Enter Veins. And enter Sobol's half of the book. There is a short section of text by Gerry Badger that separates the Petersen section from the Sobol section of the book. In this section Badger refers to the stream of consciousness style that was pioneered by artists like Klein and Stromholm. I think this is a great way to describe what I was stating earlier about Petersen taking the viewer to where his eye goes. That is paramount to this stream on consciousness style and is something that others of the Moriyama guild also excelled at during the Provoke era.
As an intro we're presented with this slightly surreal image of hands on a stomach. Its a great lead into his images. Has that really well restrained grit and grain, and the highlights that are just a touch on the grey side. Its really hard to do the images justice on the screen with a little point and shoot camera taking the photo, but I try.
For my eye, one of the things that defines a Sobol print are the highlights. The whites in many of his images are not quite white, not that they should be of course. I dont know how to explain it. There is a moster amount of contrast in his work, as there is with Petersen's, but Sobol's images just dont seem to have the level of white in the highlights that a lot of other photographers do. Its like the contrast is high on the black end of the scale,
I think one thing that Sobol tends to do consistently is add texture to his images. They are never flat and either through the use of grain in the film, or through the use of a textured background, there always seems to be this added tactile nature to his work.
He also has this ability to display a connection to his subjects through his photographs. If you take the time to watch the talk that he gives in the video at the start of the post you will gain a little insight into this fact. He has respect for the subject. He spends time with them. He immerses himself in their culture and their habitat. He goes to huge lengths to achieve this. Some would argue that some of his work is a little derogatory towards his subjects, but this is not something that I take away from his work.
For me, Solbol has the utmost of respect for his subjects. The photos produced that portray the subjects in a dark light, or a less than flattering situation still have this sense of telling. A sense that he really is getting to the crux of the emotion of his subject. This fact alone is the utmost display of respect for ones subject. The ability not to hide the truth. Not to make ones images lie. The ability to tell the story of the subject, and the whole story. That ability resting in single images is such a talent.
Jacob also shows some similarity in the snapshot or stream of consciousness type style that we discussed in Petersen's section. I dont think that the photographs by Sobol, either in Veins or other books he has produced, have the same random feel as Petersen or Moriyama though. There seems to be a bit more cohesion to the images.
Rather than being random glances of information that was deemed interesting enough by Sobol to make a photo of, these images seem to have a relationship to the subjects in the book.

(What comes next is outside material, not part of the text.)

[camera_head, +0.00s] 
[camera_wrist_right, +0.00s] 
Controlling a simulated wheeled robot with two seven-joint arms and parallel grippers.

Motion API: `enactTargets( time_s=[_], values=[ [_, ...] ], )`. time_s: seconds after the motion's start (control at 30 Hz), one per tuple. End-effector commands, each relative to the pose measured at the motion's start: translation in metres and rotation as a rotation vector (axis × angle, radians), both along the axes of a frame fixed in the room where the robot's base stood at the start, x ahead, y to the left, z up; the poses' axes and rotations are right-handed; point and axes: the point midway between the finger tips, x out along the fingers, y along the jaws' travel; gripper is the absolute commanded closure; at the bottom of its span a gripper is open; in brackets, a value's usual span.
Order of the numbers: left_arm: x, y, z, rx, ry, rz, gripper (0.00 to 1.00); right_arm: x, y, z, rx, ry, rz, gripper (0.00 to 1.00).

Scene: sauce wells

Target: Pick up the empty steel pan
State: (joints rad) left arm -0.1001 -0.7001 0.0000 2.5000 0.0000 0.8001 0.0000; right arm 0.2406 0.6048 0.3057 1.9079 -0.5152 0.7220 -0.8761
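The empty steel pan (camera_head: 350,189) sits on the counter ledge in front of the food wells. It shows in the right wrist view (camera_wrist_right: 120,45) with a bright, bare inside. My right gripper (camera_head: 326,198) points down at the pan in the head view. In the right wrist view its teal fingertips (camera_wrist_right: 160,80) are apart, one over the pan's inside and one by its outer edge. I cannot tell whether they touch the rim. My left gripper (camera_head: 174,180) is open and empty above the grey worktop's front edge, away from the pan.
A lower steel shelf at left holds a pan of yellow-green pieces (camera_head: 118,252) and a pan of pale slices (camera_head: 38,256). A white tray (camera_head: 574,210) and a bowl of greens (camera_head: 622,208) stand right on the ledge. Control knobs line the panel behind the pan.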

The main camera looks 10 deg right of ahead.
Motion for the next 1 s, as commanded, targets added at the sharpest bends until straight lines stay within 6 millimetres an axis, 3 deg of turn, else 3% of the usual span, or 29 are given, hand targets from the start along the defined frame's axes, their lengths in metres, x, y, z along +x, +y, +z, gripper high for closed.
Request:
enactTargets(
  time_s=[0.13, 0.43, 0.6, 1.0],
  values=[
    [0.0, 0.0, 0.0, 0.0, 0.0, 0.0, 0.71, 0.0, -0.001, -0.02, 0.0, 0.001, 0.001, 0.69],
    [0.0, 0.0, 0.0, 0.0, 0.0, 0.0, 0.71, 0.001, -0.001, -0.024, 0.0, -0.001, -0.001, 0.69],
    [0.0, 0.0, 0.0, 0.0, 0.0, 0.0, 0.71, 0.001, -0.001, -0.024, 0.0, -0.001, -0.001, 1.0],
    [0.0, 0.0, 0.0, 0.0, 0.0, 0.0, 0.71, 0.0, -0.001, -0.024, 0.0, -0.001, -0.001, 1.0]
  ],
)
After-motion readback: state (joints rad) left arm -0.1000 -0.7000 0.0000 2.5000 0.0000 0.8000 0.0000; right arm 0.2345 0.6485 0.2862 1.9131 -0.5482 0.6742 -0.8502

There is a link there that is greater than the tonal range and contrast. Its greater than the grit and the grain. There seems to be a connection between what would otherwise just be a girl with a hoop and a mans shoe. There seems to be some form of emotional tie, an emotional bond of some sort. A shared sense of being. A belonging in the pages.
We've already discussed the fact that Jacob is able to paint these pictures of his subjects in the sometimes harsh light, both literally and figuratively. The image above is a clear example of this fact. Its a confronting image of an old man curled up in the foetal position. Even though its confronting, its raw and real. One cant argue that it doesnt display whatever hard reality this subject was facing at the time the image was made. It leaves the viewer with the option to either continue to be confronted with images like this, or find another persons work that is better suited to their eye.

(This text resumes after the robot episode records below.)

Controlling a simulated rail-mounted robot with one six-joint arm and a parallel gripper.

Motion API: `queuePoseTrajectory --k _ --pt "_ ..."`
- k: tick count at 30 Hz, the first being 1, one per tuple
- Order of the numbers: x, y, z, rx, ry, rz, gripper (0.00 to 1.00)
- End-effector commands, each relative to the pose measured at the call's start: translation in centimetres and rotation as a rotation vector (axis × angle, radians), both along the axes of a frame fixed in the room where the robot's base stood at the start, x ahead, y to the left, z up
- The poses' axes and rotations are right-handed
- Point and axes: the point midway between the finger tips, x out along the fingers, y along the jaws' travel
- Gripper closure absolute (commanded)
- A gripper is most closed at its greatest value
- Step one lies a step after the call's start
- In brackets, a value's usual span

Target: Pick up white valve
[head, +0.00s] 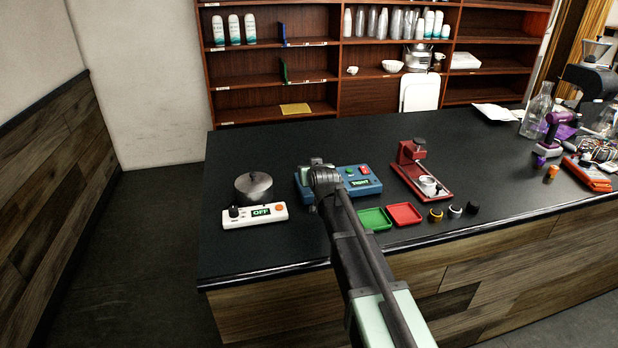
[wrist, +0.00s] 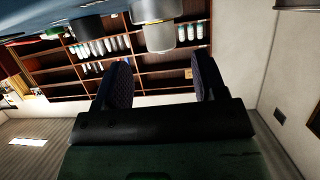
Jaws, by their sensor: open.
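The white valve (head: 455,211) is a small round part with a dark centre. It lies on the dark counter between a yellow valve (head: 436,214) and a black valve (head: 473,207), right of the red tray (head: 404,214). My gripper shows in the wrist view (wrist: 160,68) with its two dark fingers spread wide and nothing between them. In the head view my arm's end is over the blue test box, well left of the white valve; the fingers are hard to make out there. The white valve does not show in the wrist view.
A green tray (head: 374,219) lies beside the red tray. The blue box (head: 365,188) reads "TIGHT". A red brewer (head: 412,170) stands behind the valves. A metal pot (head: 254,187) and a white switch box (head: 256,214) reading "OFF" are left.

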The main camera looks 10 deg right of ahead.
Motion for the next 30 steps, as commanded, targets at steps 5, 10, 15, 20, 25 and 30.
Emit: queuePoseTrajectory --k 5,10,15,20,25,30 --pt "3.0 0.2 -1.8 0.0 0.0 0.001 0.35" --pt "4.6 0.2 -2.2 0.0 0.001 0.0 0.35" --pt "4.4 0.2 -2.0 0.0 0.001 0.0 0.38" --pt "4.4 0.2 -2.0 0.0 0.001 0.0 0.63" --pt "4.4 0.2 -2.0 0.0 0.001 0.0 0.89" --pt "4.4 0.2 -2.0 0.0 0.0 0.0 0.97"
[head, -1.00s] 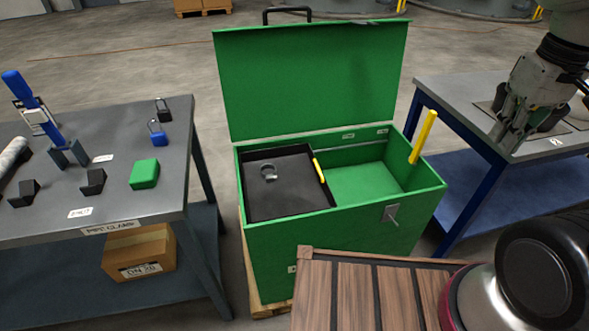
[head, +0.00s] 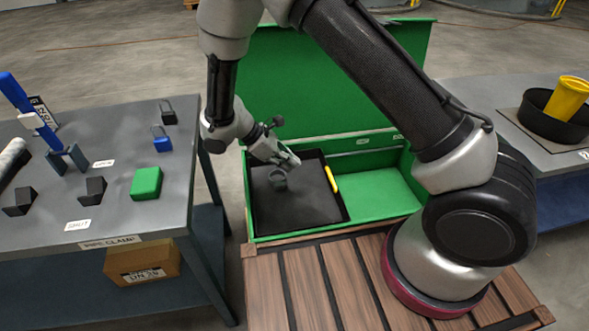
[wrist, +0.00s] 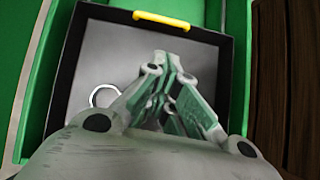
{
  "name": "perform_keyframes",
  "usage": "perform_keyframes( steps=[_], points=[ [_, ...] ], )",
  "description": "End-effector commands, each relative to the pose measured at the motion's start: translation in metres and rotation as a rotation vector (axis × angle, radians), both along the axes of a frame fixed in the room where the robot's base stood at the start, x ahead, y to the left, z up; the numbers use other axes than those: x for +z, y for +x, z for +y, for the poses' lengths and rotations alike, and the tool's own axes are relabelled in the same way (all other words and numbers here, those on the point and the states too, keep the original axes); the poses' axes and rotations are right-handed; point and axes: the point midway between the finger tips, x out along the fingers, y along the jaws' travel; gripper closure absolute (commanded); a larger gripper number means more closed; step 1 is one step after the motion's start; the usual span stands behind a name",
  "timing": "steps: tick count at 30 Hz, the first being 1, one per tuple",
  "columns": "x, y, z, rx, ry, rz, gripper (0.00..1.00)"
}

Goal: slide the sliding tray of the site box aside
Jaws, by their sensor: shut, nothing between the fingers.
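The green site box (head: 262,238) stands open with its lid (head: 300,95) raised at the back. The black sliding tray (head: 318,205) sits in the left part of the box. A yellow handle (head: 331,179) is on its right edge. In the wrist view, the tray (wrist: 75,65) has the yellow handle (wrist: 161,20) at its top edge. My gripper (head: 290,161) is shut and empty above the tray's back part, left of the handle. In the wrist view, my gripper (wrist: 170,62) points towards the handle, apart from it in the picture. Contact with the tray cannot be told.
A grey ring-like item (head: 278,180) lies in the tray. The box's right compartment (head: 375,197) looks empty where visible. A left table (head: 120,205) holds clamps and blocks. A right table (head: 500,120) holds a black pan (head: 540,118) with a yellow cup (head: 570,92).

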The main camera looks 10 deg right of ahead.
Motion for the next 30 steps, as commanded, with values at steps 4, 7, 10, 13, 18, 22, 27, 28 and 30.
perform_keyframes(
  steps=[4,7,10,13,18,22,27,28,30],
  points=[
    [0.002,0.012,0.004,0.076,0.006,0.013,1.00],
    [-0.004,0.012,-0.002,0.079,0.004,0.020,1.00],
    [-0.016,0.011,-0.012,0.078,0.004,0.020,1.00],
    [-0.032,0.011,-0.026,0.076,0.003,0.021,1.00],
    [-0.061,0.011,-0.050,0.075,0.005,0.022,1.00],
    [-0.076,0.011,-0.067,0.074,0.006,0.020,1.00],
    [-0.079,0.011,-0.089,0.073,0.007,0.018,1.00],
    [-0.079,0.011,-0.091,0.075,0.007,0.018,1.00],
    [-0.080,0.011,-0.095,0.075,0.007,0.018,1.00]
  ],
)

The contrast and starkness of the processing in Jacob's work suits the subject matter to a tee. The stark emotional reality of the subjects highlighted by the stark nakedness of the black and white. I think that this is the way with a lot of the work that is portrayed in this high contrast look. Its hard to process an image in this manner and not have at least some dark sinister connotations conjure in the mind of the viewer.
Even when there are no human subjects in the images there is still this feeling of emotion that is generated by the tones and the suggestive nature of the photos. Simply a door. Closed. Shut. This transition of dark to white and then back again. The almost dirty feel thats created by the grain. That texture. The texture that gives the image a almost 3D feel to it. Something you feel you could rub your fingers over and feel on the image itself.

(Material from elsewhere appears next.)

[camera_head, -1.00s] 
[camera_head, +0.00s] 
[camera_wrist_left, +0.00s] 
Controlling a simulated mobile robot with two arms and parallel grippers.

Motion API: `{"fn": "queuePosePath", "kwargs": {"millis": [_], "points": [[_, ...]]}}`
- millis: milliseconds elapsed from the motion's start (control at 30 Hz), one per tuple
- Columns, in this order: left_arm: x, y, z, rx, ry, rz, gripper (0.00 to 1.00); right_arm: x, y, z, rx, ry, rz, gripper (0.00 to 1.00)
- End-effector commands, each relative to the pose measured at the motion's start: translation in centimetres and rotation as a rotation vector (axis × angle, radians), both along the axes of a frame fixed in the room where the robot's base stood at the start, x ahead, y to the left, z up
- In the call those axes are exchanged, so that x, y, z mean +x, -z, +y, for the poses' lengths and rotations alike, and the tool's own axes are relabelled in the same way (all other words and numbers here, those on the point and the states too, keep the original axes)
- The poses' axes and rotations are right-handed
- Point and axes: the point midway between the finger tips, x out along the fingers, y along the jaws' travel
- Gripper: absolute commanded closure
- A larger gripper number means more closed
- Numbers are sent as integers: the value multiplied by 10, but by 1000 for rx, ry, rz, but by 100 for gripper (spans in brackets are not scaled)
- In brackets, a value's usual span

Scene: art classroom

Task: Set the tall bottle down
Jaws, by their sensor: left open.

Even when he shoots a door, its the most emotional door you will ever see. I think this is what sucks me into his work. Its the connection you get with the images. Left to my own devices I could spend hours and hours with this book and be quite content. The buy product of this is the length of this post. I started to write about these images and couldnt stop.
I will leave you with one last image from Sobol's section of the book. Its a set of images that sum up the diverse nature of the images on a couple of pages. One page a simple stark still life image of some straws in a glass. On the adjoining page, an emotional and deeply personal moment that Sobol is masterful at catching between his subjects. I will leave the interpretation of the fact that these images were selected as a sequence to you.
Its a wonderful book. Its a book that I am sure will be hard to find at some point in time as are the other books by Sobol. I cant recommend it highly enough if this is the type of work that piques your enthusiasm for the still image.
If you have some energy left then I have attached some links to some great interviews with both Jacob Aue Sobols and Anders Petersen. They are both intriguing insights into some very gifted proponents of photographic skill and I would recommend taking them in sometime.
Interviews with the artists
Thanks for taking the time to read my ramblings. I do write these as a means of getting value for my money. A means of taking in the images in the book and really trying to delve into the artists intentions. I hope that others are able to get something out of it as well, no matter how small.